* Problem:
Word for word, retype every entry in the listing.

[Data listing]
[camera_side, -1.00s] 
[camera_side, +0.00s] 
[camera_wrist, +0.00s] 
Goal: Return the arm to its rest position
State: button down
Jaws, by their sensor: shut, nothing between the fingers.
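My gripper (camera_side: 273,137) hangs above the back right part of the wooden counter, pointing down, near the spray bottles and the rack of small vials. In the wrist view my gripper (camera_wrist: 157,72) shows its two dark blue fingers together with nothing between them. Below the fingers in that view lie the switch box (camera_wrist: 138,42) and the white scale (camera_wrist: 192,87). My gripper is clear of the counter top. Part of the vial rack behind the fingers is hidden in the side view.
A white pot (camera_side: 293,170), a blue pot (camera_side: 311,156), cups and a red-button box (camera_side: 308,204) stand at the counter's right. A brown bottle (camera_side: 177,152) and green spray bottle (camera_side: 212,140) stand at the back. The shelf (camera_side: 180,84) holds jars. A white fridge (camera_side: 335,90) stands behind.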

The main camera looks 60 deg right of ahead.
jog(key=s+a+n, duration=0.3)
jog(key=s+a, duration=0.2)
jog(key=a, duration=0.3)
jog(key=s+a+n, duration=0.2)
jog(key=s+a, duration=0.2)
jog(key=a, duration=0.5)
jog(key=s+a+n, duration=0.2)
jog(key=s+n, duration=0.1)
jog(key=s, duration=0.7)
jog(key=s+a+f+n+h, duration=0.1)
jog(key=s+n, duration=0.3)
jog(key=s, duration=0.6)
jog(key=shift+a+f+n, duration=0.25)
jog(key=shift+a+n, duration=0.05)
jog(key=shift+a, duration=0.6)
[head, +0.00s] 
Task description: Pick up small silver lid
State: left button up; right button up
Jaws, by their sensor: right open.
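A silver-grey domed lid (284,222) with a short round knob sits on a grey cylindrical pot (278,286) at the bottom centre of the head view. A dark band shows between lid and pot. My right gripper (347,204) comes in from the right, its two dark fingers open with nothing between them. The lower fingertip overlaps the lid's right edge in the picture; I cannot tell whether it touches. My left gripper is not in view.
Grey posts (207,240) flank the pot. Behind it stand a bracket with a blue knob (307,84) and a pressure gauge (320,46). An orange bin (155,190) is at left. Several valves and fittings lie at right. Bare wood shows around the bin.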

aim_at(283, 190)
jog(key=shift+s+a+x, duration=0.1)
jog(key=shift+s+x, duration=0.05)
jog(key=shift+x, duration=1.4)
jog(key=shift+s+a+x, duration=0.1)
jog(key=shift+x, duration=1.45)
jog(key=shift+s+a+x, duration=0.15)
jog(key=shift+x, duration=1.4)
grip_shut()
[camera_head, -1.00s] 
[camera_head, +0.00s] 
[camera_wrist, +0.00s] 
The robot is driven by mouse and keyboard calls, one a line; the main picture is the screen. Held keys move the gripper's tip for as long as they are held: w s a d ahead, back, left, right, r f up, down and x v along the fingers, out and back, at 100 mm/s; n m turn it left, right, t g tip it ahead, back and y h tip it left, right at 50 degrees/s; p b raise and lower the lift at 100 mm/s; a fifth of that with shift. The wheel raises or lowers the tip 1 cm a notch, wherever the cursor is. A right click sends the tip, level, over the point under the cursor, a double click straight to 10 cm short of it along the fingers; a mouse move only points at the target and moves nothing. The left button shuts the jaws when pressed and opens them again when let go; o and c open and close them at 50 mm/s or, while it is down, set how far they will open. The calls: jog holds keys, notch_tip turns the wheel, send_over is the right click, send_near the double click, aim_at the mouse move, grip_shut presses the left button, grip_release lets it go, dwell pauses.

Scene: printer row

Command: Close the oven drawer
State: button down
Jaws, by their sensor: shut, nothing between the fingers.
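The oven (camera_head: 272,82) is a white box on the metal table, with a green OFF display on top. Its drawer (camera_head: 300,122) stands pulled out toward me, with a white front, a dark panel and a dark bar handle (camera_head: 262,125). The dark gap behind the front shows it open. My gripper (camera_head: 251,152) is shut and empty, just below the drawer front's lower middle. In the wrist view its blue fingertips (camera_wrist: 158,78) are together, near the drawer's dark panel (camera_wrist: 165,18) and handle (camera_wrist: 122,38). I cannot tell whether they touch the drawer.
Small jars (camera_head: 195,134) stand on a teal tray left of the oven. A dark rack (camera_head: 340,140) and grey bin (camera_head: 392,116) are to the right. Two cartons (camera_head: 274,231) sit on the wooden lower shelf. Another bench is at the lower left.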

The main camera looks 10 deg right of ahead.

* Solved exercise:
[camera_side, -1.00s] 
[camera_side, +0.00s] 
[camera_wrist, +0.00s] 
Goal: Return the arm to its rest position
State: button down
Jaws, by their sensor: shut, nothing between the fingers.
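My gripper (camera_side: 273,137) hangs above the back right part of the wooden counter, pointing down, near the spray bottles and the rack of small vials. In the wrist view my gripper (camera_wrist: 157,72) shows its two dark blue fingers together with nothing between them. Below the fingers in that view lie the switch box (camera_wrist: 138,42) and the white scale (camera_wrist: 192,87). My gripper is clear of the counter top. Part of the vial rack behind the fingers is hidden in the side view.
A white pot (camera_side: 293,170), a blue pot (camera_side: 311,156), cups and a red-button box (camera_side: 308,204) stand at the counter's right. A brown bottle (camera_side: 177,152) and green spray bottle (camera_side: 212,140) stand at the back. The shelf (camera_side: 180,84) holds jars. A white fridge (camera_side: 335,90) stands behind.

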The main camera looks 60 deg right of ahead.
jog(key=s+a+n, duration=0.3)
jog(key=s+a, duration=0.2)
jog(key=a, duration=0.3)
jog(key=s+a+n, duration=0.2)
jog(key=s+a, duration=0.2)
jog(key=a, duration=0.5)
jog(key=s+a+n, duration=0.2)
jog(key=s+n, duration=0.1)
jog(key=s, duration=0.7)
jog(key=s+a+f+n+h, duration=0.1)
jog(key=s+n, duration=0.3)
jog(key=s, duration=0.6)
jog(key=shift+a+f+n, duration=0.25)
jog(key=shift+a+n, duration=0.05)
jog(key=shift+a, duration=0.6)
[head, +0.00s] 
Task description: Pick up small silver lid
State: left button up; right button up
Jaws, by their sensor: right open.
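A silver-grey domed lid (284,222) with a short round knob sits on a grey cylindrical pot (278,286) at the bottom centre of the head view. A dark band shows between lid and pot. My right gripper (347,204) comes in from the right, its two dark fingers open with nothing between them. The lower fingertip overlaps the lid's right edge in the picture; I cannot tell whether it touches. My left gripper is not in view.
Grey posts (207,240) flank the pot. Behind it stand a bracket with a blue knob (307,84) and a pressure gauge (320,46). An orange bin (155,190) is at left. Several valves and fittings lie at right. Bare wood shows around the bin.

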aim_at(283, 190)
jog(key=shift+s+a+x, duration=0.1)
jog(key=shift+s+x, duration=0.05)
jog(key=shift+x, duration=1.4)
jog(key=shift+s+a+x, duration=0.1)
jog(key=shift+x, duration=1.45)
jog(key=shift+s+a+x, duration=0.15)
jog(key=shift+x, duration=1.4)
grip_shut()
[camera_head, -1.00s] 
[camera_head, +0.00s] 
[camera_wrist, +0.00s] 
The robot is driven by mouse and keyboard calls, one a line; the main picture is the screen. Held keys move the gripper's tip for as long as they are held: w s a d ahead, back, left, right, r f up, down and x v along the fingers, out and back, at 100 mm/s; n m turn it left, right, t g tip it ahead, back and y h tip it left, right at 50 degrees/s; p b raise and lower the lift at 100 mm/s; a fifth of that with shift. The wheel raises or lowers the tip 1 cm a notch, wherever the cursor is. A right click sends the tip, level, over the point under the cursor, a double click straight to 10 cm short of it along the fingers; a mouse move only points at the target and moves nothing. The left button shuts the jaws when pressed and opens them again when let go; o and c open and close them at 50 mm/s or, while it is down, set how far they will open. The calls: jog holds keys, notch_tip turns the wheel, send_over is the right click, send_near the double click, aim_at the mouse move, grip_shut presses the left button, grip_release lets it go, dwell pauses.

Scene: printer row

Command: Close the oven drawer
State: button down
Jaws, by their sensor: shut, nothing between the fingers.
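The oven (camera_head: 272,82) is a white box on the metal table, with a green OFF display on top. Its drawer (camera_head: 300,122) stands pulled out toward me, with a white front, a dark panel and a dark bar handle (camera_head: 262,125). The dark gap behind the front shows it open. My gripper (camera_head: 251,152) is shut and empty, just below the drawer front's lower middle. In the wrist view its blue fingertips (camera_wrist: 158,78) are together, near the drawer's dark panel (camera_wrist: 165,18) and handle (camera_wrist: 122,38). I cannot tell whether they touch the drawer.
Small jars (camera_head: 195,134) stand on a teal tray left of the oven. A dark rack (camera_head: 340,140) and grey bin (camera_head: 392,116) are to the right. Two cartons (camera_head: 274,231) sit on the wooden lower shelf. Another bench is at the lower left.

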The main camera looks 10 deg right of ahead.

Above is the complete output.